C'est ce que nous voulons faire. En Amérique du Nord, c'est un phénomène qu'on observe depuis les années 1980. Nous voulons élargir la portée de la mesure proposée, de façon à englober le plus de gens possible.
Je vais rappeler ce que M. Greg McLean a dit mardi, en abordant ce qu'on pourrait qualifier de cas d'espèce. Cela vient un peu appuyer ce que j'ai dit précédemment. Il a dit qu'il avait grandi dans un monde où la justice, c'était bon, et le racisme, c'était mauvais. Comme il l'a dit, éliminer le racisme et obtenir la justice pour tous est un objectif que nous voulons tous avoir. Je pense que son propos était très clair. Je suis entièrement d'accord avec lui.
Mardi, j'ai parlé de l'arsenic à Rouyn‑Noranda, des poussières rouges à Limoilou et de la pollution causée par les raffineries de l'Est de Montréal, où je demeure. M. McLean, de son côté, soulevait l'expérience des immigrants italiens qui sont morts en raison de leur travail dans les fonderies. Il ne parlait pas juste d'un cas en particulier. C'est ce que nous voulons, aussi: viser plus large.
Au passage, M. McLean évoquait la question de la forme de discrimination reliée à l'emplacement géographique, ou encore à l'isolement de la ruralité. Selon lui, il n'était pas question de racisme, mais il laissait entendre, en quelque sorte, qu'on devait souligner le triste sort des communautés marginalisées, et pas seulement des communautés racisées.
Quand on parle de communautés marginalisées, on parle aussi des communautés défavorisées sur le plan socioéconomique. Cela renvoie à l'exemple que je vous donnais tantôt, concernant les sites de détention.
Pour chaque ligne du projet de loi que je propose d'amender, l'objectif est le même: qu'on offre à toutes et à tous la même protection et que toute la population ait accès à une réelle justice environnementale. Bien que nous, du Bloc québécois, reconnaissions que l'élément que je désignerai dans ce contexte-ci comme la couleur de la peau est assurément un facteur de discrimination et d'iniquité, plusieurs autres facteurs sont sous-jacents au racisme environnemental, au sens où l'entend le projet de loi que nous étudions.
La semaine passée, un déjeuner-conférence a eu lieu ici, sur la Colline du Parlement, auquel a participé Mme Judith Enck, qui est une experte de la pollution plastique et qui a été nommée à l'Environmental Protection Agency par le président Obama au cours de son premier mandat. Dans sa conférence, elle a soulevé la question de l'emplacement de certaines usines chimiques. Elle expliquait que certaines usines chimiques très polluantes avaient ciblé un certain nombre d'États où aller se développer et prendre de l'expansion.

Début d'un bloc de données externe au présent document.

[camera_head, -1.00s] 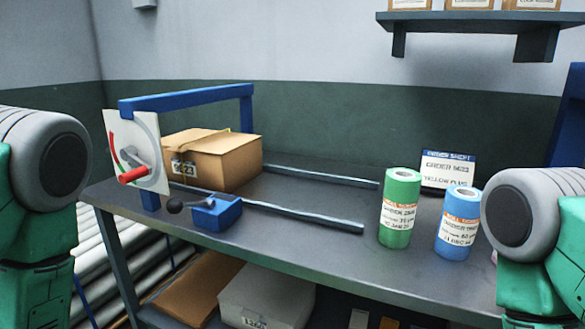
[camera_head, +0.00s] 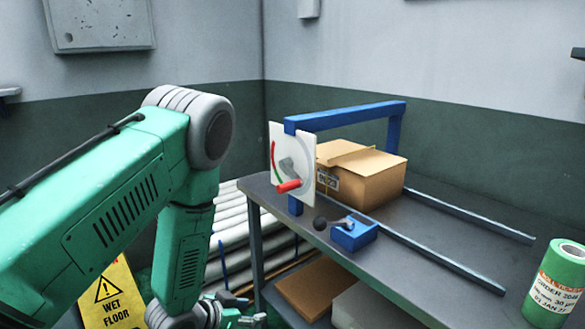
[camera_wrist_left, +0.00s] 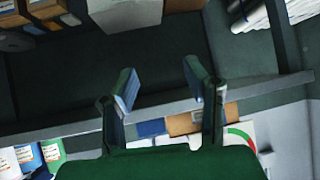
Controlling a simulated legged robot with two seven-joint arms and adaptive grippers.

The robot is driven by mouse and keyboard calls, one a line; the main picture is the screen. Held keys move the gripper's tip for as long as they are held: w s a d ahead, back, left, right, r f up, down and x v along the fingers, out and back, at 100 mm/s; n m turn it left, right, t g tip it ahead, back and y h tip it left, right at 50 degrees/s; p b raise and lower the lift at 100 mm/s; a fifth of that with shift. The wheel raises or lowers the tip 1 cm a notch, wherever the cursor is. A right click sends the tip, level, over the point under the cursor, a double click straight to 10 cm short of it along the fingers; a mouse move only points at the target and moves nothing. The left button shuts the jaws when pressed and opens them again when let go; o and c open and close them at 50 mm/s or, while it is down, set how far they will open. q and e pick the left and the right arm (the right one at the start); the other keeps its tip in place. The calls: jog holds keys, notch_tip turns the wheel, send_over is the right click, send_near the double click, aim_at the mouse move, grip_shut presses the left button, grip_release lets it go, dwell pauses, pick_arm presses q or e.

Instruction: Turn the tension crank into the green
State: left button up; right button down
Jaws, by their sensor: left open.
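The tension crank has a grey arm and a red handle (camera_head: 289,186) pointing low and left on a white dial plate (camera_head: 306,160) with a red arc and a little green. The plate hangs on a blue frame (camera_head: 345,117) at the bench's left end. My left gripper (camera_head: 238,310) is low at the bottom edge, left of and below the crank, apart from it and partly cut off. In the left wrist view its fingers (camera_wrist_left: 160,84) are spread with nothing between them; part of the dial (camera_wrist_left: 240,134) shows beyond, at lower right. My right gripper is out of view.
A blue block with a black-knobbed lever (camera_head: 354,234) sits on the bench just right of the dial. A cardboard box (camera_head: 368,178) stands behind it beside two rails. A green roll (camera_head: 562,285) is at far right. A yellow wet-floor sign (camera_head: 113,297) stands at lower left.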

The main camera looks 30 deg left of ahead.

Je voulais connaître un peu son avis sur le phénomène dont nous discutons aujourd'hui, à savoir si la précarité économique et la démographie y étaient pour quelque chose. Je lui ai donc posé la question. Or, ni elle ni moi n'avons utilisé le terme « racisme environnemental ». Elle a uniquement utilisé l'expression « justice environnementale ». En effet, il y a quelque chose de plus complet lorsque la référence conceptuelle est la justice environnementale.
Au cours de la précédente législature, nous avons entendu ici Mme Waldron, fondatrice du projet ENRICH, sur l'étude du racisme systémique au Canada. Elle nous a donné son point de vue d'universitaire en abordant l'angle de l'environnement et des discriminations. Selon elle, il y a un manque de pouvoir politique qui permettrait de freiner l'implantation d'industries nuisibles à la santé humaine et à l'environnement. Il y a aussi des facteurs liés à l'éducation et à la précarité économique. C'est un phénomène global. J'ajouterais à cela l'accès à des logements salubres et à de l'eau potable.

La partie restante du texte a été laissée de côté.